Congressman Zach Wamp applauds BNFL and its more than 900 employees for their concentrated effort to achieve such a milestone.

 

"Reaching this goal is obviously the result of a lot of hard work from everyone involved at this project site," said Wamp. "These men and women are actually playing a role in our nation's history each and every day they come to work because once the job is done, they can say they had a part in completing one of the largest environmental cleanup projects in the world. Now, that's something we should all be proud of."

 

DOE Oak Ridge Chief Operating Officer Robert Brown said, "this project is a massive undertaking like no other at the Department of Energy.  The credit should be given to each employee who makes a point of doing their job safely every day.  The record shows the employees of BNFL are doing that without exception."

 

Along with the announcement of BNFL's safety milestone, the company has accomplished three other achievements in recent months: the approval of the project's criticality safety program, the restart of converter disassembly and the approval of a new Basis for Interim Operation. With the completion of these achievements, Christian says BNFL sees a clear path toward completing its project by August 2004

 

"With these authorizations, we have a clear and unobstructed path toward completing this project safely and efficiently," said Christian. "We have no obstacles to proceeding with K-29 removal operations and working with the higher enrichment materials and processes in that facility."

 

During the week of Jan. 27, a 12-person DOE team conducted an assessment of our Nuclear Criticality Safety Program and determined that our program meets necessary requirements and supports conducting fissile material operations above five percent enrichment. The team had no findings, five observations and reported three noteworthy practices, including one practice, the funding and management commitment of the Nuclear Criticality Safety Program, judged to be the best in the DOE complex.

 

On Feb. 4, BNFL was given the go-ahead to restart the disassembly of converters from K-31, the second building in our 3-building project. Converter disassembly had been under a self-imposed work stoppage due to a third tube bundle reaction in June 2002. The project team resumed converter disassembly after the successful completion of several full-scale disassembly demonstrations aimed at verifying readiness to resume full operations. DOE concurred with full-scale restart after it was demonstrated that all crews involved with converter disassembly had properly implemented all lesson learned from the previous events.

 

On Feb. 13, BNFL also received approval of its Authorization Basis for Interim Operations (AB). DOE is requiring contractors complex-wide to update ABs to meet the new federal safety standard.
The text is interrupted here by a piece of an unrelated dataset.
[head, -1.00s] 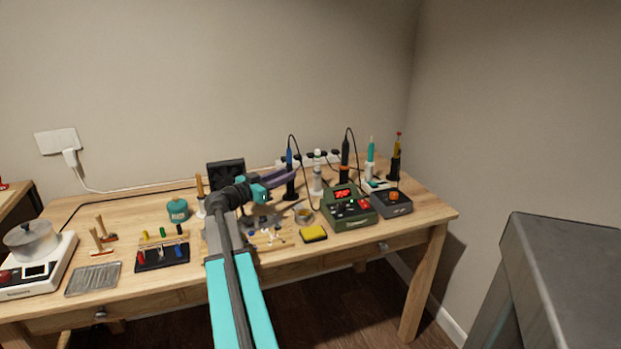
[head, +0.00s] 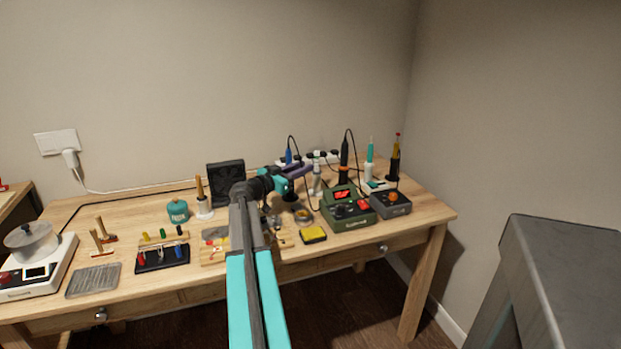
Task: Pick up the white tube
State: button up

Having BNFL's AB updated and approved to the new standard, streamlines operations and gives BNFL full assurance of the safety of its project operations as it moves into areas of increased enrichment. The BNFL authorization basis is a first-of-its-kind document for the decommissioning of a large gaseous diffusion plant.

 

BNFL Inc. is an American environmental cleanup company providing waste management, decontamination and decommissioning and facility operations for the nation's most difficult environmental and nuclear challenges.  BNFL, Inc. is currently performing work and providing services at five U.S. DOE sites and three commercial nuclear utility sites in the United States.